* YOUR TASK
Every record should be written out exactly, with the pictures left out.
— Start of RECORDS TO PROCESS —
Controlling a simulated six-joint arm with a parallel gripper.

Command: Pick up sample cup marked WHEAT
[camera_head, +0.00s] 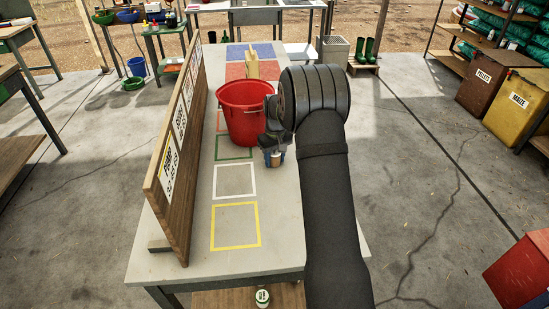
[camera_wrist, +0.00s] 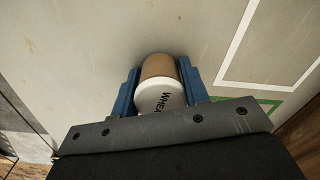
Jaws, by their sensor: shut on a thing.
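In the head view my gripper (camera_head: 274,158) is at the right side of the table (camera_head: 285,240), just right of the red bucket. The cup is mostly hidden there by the gripper. I cannot tell whether the cup touches the tabletop.
The red bucket (camera_head: 245,112) stands close left of my gripper. A wooden board with labels (camera_head: 176,150) runs along the table's left side. White (camera_head: 235,181) and yellow (camera_head: 235,226) outlined squares on the near tabletop are empty.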

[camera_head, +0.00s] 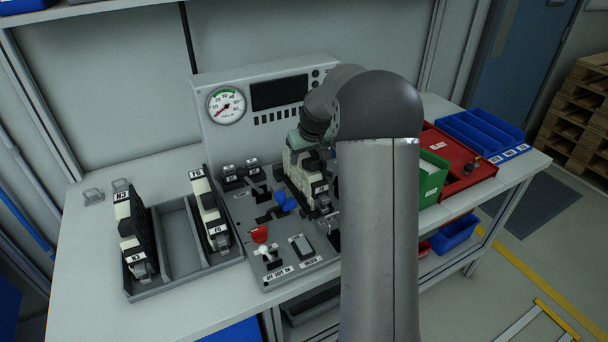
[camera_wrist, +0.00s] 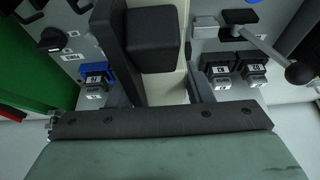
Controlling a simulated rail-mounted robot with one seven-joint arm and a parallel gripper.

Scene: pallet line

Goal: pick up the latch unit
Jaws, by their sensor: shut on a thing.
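The latch unit (camera_head: 303,172), a cream and black block with a label at its lower end, is at the right part of the grey test panel. My gripper (camera_head: 312,138) is over its upper end, shut on it. In the wrist view the latch unit's cream body (camera_wrist: 166,88) and black block sit between my gripper's two dark fingers (camera_wrist: 163,92). I cannot tell whether its underside touches the panel. Two similar units, a left one (camera_head: 133,235) and a right one (camera_head: 211,210), stand in a grey tray (camera_head: 180,240) on the left.
A green bin (camera_head: 433,178), a red tray (camera_head: 470,172) and a blue bin (camera_head: 480,133) stand right. My arm hides the bench's middle right.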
— End of RECORDS TO PROCESS —
* RESULT OF THIS TASK
Controlling a simulated six-joint arm with a parallel gripper.

Command: Pick up sample cup marked WHEAT
[camera_head, +0.00s] 
[camera_wrist, +0.00s] 
Jaws, by their sensor: shut on a thing.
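In the head view my gripper (camera_head: 274,158) is at the right side of the table (camera_head: 285,240), just right of the red bucket. The cup is mostly hidden there by the gripper. I cannot tell whether the cup touches the tabletop.
The red bucket (camera_head: 245,112) stands close left of my gripper. A wooden board with labels (camera_head: 176,150) runs along the table's left side. White (camera_head: 235,181) and yellow (camera_head: 235,226) outlined squares on the near tabletop are empty.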

[camera_head, +0.00s] 
[camera_wrist, +0.00s] 
Controlling a simulated rail-mounted robot with one seven-joint arm and a parallel gripper.

Scene: pallet line

Goal: pick up the latch unit
Jaws, by their sensor: shut on a thing.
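The latch unit (camera_head: 303,172), a cream and black block with a label at its lower end, is at the right part of the grey test panel. My gripper (camera_head: 312,138) is over its upper end, shut on it. In the wrist view the latch unit's cream body (camera_wrist: 166,88) and black block sit between my gripper's two dark fingers (camera_wrist: 163,92). I cannot tell whether its underside touches the panel. Two similar units, a left one (camera_head: 133,235) and a right one (camera_head: 211,210), stand in a grey tray (camera_head: 180,240) on the left.
A green bin (camera_head: 433,178), a red tray (camera_head: 470,172) and a blue bin (camera_head: 480,133) stand right. My arm hides the bench's middle right.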

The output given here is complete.